In fact, as history did and continues to unfold, there was and still is enmity between the descendants of Jacob and the descendants of Esau, and this story is a way of explaining it. It wasn’t explained in a nice and sweet way, it was explained by recalling lies and deceptions as part of our own history.
Decisions needed to be made at that time for the well-being of the Jewish People. Or at least our sages needed to explain what did happen in terms that would lead to the well-being of the Jewish people. Was this just? Was this moral? Well, the Jewish People have existed and in many ways thrived for several thousand years after these episodes in Toldot – so there must be an explanation. We must have done and must still be doing something right.
But I definitely remain confused.
I don’t believe that deception and telling lies is praiseworthy.

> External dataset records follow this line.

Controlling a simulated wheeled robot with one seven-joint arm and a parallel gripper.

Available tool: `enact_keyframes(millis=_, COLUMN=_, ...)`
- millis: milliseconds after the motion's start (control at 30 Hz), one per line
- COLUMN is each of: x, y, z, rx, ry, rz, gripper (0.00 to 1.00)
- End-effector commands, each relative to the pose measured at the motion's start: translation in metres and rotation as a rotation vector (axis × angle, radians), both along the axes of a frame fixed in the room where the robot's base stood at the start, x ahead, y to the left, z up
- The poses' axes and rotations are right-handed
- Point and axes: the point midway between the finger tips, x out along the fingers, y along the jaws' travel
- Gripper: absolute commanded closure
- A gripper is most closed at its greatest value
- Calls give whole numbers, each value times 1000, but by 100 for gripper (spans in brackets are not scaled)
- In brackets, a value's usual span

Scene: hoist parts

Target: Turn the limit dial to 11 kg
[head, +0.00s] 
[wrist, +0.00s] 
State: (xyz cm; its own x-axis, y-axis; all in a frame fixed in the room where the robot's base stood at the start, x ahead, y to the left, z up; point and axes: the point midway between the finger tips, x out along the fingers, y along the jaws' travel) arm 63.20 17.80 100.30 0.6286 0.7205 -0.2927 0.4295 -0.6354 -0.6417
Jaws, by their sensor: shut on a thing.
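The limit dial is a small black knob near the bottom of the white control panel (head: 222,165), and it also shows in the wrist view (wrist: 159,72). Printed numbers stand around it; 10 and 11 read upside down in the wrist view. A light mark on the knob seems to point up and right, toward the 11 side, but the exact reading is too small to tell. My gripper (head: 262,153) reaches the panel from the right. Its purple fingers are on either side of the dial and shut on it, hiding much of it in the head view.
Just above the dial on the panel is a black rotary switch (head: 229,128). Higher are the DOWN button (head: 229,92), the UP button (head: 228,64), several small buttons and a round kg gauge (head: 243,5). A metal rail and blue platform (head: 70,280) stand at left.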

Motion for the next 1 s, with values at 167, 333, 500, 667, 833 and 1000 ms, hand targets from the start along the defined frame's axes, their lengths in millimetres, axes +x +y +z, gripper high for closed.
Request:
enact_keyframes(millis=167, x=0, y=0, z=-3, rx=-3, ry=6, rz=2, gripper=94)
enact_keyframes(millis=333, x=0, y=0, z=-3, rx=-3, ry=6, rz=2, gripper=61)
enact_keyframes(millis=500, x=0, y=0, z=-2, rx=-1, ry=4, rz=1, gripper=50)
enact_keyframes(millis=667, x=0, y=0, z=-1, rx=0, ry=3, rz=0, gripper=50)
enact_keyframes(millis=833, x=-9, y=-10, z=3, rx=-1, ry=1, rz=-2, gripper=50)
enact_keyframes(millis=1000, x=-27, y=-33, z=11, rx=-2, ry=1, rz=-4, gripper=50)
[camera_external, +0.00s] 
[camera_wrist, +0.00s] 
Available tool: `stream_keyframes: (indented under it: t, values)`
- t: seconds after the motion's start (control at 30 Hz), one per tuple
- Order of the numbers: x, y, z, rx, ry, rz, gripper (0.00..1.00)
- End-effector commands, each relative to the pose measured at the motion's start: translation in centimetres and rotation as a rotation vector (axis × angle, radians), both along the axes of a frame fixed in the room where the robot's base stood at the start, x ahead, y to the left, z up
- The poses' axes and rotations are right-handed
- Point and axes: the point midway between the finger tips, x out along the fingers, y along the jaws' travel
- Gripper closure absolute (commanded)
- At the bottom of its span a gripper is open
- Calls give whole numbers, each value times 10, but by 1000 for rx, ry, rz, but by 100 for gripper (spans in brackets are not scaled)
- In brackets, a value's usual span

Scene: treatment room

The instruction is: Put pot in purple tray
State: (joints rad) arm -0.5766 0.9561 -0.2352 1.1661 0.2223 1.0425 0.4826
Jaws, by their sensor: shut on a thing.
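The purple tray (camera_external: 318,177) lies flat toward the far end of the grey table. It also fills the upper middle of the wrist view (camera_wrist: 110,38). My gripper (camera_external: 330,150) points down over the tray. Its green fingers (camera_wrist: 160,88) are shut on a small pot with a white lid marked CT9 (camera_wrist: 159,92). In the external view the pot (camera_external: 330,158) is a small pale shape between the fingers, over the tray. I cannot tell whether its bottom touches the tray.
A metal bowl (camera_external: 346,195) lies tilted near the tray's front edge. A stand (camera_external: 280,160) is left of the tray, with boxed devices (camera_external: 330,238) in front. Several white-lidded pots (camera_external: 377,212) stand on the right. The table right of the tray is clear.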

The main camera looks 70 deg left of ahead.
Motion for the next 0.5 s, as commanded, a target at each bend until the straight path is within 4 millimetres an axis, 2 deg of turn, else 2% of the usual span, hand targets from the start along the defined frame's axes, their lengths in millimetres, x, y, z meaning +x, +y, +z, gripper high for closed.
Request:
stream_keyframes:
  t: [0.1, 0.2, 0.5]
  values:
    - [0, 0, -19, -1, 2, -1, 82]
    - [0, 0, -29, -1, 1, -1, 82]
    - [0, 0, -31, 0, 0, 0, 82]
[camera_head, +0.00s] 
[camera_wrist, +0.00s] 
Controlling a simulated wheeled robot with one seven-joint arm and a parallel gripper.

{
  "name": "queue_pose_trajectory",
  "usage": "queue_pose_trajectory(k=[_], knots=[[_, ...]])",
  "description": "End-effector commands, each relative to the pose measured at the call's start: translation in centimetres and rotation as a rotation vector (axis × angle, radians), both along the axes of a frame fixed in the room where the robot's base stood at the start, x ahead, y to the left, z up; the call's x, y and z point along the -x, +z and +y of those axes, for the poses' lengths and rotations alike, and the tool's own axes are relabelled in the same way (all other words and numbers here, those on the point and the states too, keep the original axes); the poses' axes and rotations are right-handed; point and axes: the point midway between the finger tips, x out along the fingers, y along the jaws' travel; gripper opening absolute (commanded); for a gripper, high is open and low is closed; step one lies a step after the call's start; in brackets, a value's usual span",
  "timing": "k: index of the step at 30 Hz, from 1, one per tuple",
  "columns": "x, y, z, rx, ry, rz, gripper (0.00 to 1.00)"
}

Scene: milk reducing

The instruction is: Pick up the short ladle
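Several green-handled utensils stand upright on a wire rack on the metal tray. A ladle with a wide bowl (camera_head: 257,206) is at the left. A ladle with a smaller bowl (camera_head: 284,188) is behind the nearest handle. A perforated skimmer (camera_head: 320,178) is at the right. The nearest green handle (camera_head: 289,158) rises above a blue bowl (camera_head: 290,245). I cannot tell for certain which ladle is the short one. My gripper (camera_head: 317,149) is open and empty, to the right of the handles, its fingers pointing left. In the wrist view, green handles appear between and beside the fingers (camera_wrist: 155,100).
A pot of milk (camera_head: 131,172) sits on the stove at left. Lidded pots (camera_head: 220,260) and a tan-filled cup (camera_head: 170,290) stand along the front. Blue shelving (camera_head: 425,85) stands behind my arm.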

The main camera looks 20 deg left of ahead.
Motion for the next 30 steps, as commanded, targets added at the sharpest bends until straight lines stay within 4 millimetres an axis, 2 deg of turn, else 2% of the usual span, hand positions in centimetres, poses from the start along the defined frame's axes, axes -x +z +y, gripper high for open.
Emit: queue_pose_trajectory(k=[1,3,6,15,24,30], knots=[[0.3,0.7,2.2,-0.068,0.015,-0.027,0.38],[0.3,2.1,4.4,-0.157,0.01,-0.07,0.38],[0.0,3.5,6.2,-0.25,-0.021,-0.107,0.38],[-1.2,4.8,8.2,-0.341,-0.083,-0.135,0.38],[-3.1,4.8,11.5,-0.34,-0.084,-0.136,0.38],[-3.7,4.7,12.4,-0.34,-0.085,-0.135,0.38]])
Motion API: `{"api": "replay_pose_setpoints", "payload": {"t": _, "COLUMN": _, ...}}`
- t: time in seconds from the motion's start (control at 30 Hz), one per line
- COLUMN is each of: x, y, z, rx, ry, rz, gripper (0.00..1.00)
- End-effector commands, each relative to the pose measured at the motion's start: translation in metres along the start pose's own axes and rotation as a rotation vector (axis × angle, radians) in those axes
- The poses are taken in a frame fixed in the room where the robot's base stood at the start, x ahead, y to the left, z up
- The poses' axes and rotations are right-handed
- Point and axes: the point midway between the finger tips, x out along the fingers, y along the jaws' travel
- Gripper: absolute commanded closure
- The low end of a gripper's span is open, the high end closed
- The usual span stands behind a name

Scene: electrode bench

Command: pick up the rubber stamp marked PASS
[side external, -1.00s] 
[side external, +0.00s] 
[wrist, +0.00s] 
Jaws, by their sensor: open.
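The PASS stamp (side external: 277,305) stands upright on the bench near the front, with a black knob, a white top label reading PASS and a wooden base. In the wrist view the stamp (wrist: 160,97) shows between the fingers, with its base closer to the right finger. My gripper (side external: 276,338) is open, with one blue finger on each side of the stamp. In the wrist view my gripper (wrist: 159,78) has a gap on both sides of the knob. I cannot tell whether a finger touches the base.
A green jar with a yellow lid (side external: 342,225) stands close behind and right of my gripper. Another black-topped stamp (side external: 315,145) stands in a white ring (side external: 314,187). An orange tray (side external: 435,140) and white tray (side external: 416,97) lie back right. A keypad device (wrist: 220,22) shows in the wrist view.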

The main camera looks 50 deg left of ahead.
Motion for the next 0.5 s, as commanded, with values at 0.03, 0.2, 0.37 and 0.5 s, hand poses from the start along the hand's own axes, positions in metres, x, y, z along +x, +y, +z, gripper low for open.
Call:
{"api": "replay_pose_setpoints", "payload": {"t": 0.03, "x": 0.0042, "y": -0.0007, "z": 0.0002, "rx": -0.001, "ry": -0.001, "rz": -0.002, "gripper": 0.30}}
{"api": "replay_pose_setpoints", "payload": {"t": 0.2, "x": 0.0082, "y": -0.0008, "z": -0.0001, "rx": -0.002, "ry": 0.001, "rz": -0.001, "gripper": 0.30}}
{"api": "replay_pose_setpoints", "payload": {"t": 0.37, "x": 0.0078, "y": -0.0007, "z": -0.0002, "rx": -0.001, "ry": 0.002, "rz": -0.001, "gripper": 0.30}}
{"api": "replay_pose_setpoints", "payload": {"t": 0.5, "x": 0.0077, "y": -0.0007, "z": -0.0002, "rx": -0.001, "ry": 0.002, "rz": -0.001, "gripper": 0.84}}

But I understand it may be necessary at times.
Perhaps there always needs to be at least a really big tzimmes when it is required
I do not believe that wars are ever really won but I do see the need to fight battles over what we consider “important” issues.
Anti-Semitism has been described as “the longest hatred,” with roots stretching back to before the Christian era. Found throughout the world – even in societies with few or no Jews, it seems to have little to do with actual Jewish people. I believe it arises from people like Esau who are either frustrated or angry with their own lives. They need someone to blame.
I believe that the Jewish perspective on life, living, social interaction and law is critical to the success of humankind – so even if we are repeatedly called to defend Judaism in battles against anti-Semites – we must always do so.